Taoufik Sakhraoui and František Karlický have a new manuscript
DFTB investigations of the electronic and magnetic properties of fluorographene with vacancies and with adsorbed chemical groups
(RSC)
Taoufik Sakhraoui and Frantisek Karlicky
Abstract
The electronic and magnetic properties of fluorographene (CF) in presence of F-vacancies defects and/or chemical groups (-OH, -CN, and -NH2) were computationally investigated within the framework of the Density Functional Tight-binding method (DFTB). The current method parameterization allowed us to perform accurate electronic structure calculations (at the level of ab initio many-body methods in CF particular case) for hundreds of atoms in the computational cell. We show that the F-vacancy and/or chemical groups influence the magnetic structure, which depends on the number of defects and their distribution between the two sides of the graphene plane. Interestingly, we pointed out a possibility of imprinting local magnetism not only by F-vacancy and -OH combinations, but also using F-vacancy and -CN or -NH2 groups.
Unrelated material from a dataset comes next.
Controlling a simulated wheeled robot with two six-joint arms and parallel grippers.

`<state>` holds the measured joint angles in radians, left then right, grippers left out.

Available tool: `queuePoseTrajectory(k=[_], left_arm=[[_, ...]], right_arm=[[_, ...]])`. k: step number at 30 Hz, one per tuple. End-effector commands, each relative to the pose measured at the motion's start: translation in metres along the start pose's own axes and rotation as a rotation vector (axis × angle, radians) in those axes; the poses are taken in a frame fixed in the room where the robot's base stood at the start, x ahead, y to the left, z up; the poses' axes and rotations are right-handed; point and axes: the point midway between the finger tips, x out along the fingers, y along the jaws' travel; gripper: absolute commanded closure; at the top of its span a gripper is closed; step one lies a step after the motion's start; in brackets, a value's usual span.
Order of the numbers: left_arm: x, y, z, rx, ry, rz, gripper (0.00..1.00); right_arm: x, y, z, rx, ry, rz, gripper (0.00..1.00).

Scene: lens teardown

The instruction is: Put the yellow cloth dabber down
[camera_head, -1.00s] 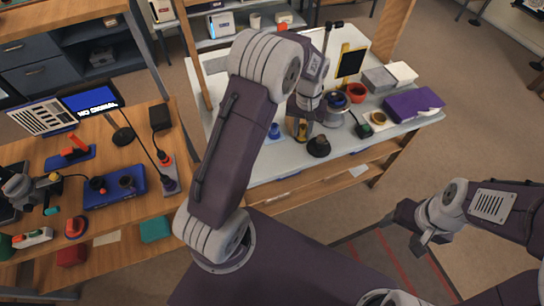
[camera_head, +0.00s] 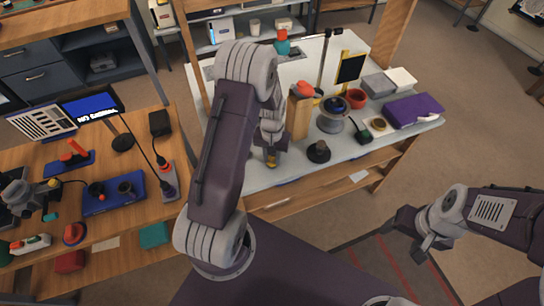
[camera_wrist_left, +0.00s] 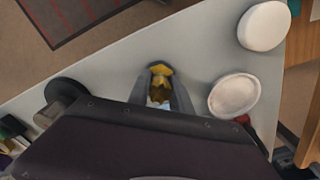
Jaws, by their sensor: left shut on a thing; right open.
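The yellow cloth dabber (camera_head: 271,161) is low over the front left part of the pale bench top, below my left gripper (camera_head: 271,149). In the left wrist view the yellow dabber (camera_wrist_left: 160,84) sits between the two fingers of my left gripper (camera_wrist_left: 160,98), which is shut on it. I cannot tell whether its lower end touches the bench. My right gripper (camera_head: 424,240) is open and empty, off the bench to the right, above the floor.
A black knob-shaped piece (camera_head: 318,152) stands right of the dabber, with a wooden block (camera_head: 299,116) behind. Further right are a red bowl (camera_head: 356,98) and a purple box (camera_head: 412,110). In the wrist view two white round pieces (camera_wrist_left: 234,95) lie to the right.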

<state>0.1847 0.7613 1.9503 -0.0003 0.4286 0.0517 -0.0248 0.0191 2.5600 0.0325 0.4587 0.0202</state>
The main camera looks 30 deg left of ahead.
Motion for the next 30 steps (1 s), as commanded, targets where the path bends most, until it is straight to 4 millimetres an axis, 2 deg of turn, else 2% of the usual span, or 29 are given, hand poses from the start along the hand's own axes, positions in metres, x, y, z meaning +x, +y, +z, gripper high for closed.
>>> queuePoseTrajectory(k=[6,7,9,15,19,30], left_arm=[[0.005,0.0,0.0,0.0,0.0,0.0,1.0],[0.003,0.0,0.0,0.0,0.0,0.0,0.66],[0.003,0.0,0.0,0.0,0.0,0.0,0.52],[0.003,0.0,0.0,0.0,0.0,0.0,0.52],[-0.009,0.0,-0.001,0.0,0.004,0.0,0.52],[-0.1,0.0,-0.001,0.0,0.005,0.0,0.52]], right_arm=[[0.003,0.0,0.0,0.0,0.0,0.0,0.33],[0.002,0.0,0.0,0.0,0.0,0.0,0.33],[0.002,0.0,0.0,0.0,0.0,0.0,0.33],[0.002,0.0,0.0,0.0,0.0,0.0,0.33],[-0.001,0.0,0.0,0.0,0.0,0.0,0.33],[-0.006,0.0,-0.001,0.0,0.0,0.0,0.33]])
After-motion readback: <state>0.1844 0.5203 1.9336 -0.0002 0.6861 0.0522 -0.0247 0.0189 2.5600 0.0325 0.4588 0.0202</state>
In such structures, the magnetic ordering and the total magnetic moments depend on their adsorption sites and their presence in the same or on the opposite sides. We devote particular attention to the interacting chemical group with F-vacancies. The interaction between the adsorbed chemical group and the unpaired spins associated with F-vacancies in CF gives rise to interesting magnetic structures. Antiferromagnetic (AFM) and ferromagnetic (FM) configurations were obtained depending on the adsorbed chemical group. Therefore, the adsorption of a chemical group can be used to systematically tune the phases from FM and AFM ordering. Finally, the zigzag-like direction is shown as most preferred for the defluorination of CF. Stable ferrimagnetic zigzag chains with interesting properties are considered basic magnetic features in perturbed CF. Our work provides new guidelines for engineering multifunctional spintronic components using CF as a base material. We believe, in particular, that the magnetism is dominantly controlled by the F-vacancy, and ferromagnet can ideally be regulated by the adsorption of a chemical group on a defective CF supercell.